*** Data excerpts
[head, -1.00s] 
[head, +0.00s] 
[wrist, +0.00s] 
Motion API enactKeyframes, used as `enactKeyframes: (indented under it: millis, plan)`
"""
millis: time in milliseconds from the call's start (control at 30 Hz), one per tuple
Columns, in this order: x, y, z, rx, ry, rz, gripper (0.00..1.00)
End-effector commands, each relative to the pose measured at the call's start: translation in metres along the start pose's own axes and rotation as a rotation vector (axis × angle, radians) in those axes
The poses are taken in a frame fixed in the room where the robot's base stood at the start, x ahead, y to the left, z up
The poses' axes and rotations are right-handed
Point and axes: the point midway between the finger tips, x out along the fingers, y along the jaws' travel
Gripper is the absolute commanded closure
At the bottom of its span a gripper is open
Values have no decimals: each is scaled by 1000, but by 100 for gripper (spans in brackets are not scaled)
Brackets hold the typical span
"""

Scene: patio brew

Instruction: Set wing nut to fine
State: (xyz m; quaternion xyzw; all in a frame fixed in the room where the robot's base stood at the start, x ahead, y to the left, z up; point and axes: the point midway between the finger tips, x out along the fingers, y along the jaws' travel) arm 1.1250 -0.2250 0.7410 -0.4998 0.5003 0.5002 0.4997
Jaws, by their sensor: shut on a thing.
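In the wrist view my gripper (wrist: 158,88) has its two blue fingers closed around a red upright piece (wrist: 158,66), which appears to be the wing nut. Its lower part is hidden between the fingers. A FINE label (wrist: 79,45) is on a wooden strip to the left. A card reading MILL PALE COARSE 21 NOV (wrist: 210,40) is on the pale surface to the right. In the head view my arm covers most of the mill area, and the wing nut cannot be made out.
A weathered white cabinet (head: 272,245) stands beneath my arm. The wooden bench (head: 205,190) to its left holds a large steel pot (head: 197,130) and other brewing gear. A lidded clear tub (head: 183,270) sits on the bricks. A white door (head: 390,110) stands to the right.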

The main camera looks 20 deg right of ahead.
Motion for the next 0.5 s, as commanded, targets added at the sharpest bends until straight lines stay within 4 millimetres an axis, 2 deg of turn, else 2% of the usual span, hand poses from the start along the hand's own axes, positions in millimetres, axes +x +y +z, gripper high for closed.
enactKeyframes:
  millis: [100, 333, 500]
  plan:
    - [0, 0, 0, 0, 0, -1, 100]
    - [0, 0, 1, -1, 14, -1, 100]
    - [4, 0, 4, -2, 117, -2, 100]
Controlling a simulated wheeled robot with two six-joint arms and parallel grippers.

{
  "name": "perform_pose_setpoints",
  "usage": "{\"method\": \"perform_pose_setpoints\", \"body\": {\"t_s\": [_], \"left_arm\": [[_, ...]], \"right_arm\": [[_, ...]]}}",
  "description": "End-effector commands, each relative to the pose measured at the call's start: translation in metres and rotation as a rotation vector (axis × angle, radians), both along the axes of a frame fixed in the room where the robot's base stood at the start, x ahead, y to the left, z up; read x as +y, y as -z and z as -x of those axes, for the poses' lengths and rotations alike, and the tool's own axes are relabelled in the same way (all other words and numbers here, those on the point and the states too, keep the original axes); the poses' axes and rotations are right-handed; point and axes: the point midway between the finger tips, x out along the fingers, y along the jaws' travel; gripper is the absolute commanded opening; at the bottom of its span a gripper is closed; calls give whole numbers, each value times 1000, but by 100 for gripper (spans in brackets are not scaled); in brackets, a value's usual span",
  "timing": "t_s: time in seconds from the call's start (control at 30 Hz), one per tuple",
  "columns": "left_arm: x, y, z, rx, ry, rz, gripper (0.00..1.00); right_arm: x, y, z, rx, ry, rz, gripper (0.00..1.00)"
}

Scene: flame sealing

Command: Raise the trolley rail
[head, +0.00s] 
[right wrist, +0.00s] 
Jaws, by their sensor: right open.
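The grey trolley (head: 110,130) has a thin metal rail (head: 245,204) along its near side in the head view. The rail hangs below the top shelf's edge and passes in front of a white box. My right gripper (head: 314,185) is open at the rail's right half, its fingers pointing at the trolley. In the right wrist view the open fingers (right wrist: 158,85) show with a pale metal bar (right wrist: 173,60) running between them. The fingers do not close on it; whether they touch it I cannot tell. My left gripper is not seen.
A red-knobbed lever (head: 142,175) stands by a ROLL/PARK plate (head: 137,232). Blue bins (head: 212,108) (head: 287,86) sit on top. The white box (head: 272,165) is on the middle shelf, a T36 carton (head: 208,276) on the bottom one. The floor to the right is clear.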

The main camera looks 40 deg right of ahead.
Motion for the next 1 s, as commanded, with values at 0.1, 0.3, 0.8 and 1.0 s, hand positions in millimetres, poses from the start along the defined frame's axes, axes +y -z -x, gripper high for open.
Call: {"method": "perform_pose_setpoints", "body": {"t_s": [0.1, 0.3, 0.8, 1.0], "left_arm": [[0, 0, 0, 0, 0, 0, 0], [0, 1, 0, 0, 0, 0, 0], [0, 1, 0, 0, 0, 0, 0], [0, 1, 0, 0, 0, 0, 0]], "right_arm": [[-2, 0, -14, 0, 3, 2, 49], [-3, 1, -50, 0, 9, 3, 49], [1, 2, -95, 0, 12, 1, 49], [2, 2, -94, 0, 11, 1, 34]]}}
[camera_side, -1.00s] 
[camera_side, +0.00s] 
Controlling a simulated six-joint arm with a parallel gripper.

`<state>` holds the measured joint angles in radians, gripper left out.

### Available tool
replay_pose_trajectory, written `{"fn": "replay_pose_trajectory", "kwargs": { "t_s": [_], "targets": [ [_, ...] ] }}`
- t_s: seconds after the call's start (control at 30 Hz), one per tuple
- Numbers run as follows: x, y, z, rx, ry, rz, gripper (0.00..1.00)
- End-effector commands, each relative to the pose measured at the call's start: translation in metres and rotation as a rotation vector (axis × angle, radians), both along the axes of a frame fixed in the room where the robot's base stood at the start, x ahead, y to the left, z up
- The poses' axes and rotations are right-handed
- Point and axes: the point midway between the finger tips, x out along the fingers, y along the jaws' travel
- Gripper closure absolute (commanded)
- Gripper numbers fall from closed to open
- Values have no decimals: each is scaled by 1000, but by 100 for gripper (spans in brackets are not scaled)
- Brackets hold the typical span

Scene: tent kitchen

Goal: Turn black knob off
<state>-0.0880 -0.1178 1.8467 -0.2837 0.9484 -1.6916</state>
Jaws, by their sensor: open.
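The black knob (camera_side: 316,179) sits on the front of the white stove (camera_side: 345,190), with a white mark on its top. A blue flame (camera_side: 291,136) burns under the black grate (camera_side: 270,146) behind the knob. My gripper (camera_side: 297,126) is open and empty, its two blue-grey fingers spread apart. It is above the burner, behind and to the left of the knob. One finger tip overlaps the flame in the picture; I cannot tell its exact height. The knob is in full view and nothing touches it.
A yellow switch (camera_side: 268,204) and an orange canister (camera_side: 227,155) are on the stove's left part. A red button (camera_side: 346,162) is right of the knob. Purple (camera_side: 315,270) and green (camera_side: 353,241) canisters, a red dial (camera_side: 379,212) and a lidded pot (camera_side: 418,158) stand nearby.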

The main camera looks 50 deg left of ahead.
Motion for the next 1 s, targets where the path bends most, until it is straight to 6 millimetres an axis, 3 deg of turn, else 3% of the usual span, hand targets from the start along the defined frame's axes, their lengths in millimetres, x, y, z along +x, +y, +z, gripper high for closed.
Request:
******
Instruction: All lines of the data above that include the word "spans" must be shown.

Task output:
Values have no decimals: each is scaled by 1000, but by 100 for gripper (spans in brackets are not scaled)
  "description": "End-effector commands, each relative to the pose measured at the call's start: translation in metres and rotation as a rotation vector (axis × angle, radians), both along the axes of a frame fixed in the room where the robot's base stood at the start, x ahead, y to the left, z up; read x as +y, y as -z and z as -x of those axes, for the poses' lengths and rotations alike, and the tool's own axes are relabelled in the same way (all other words and numbers here, those on the point and the states too, keep the original axes); the poses' axes and rotations are right-handed; point and axes: the point midway between the finger tips, x out along the fingers, y along the jaws' travel; gripper is the absolute commanded opening; at the bottom of its span a gripper is closed; calls give whole numbers, each value times 1000, but by 100 for gripper (spans in brackets are not scaled); in brackets, a value's usual span",
- Values have no decimals: each is scaled by 1000, but by 100 for gripper (spans in brackets are not scaled)

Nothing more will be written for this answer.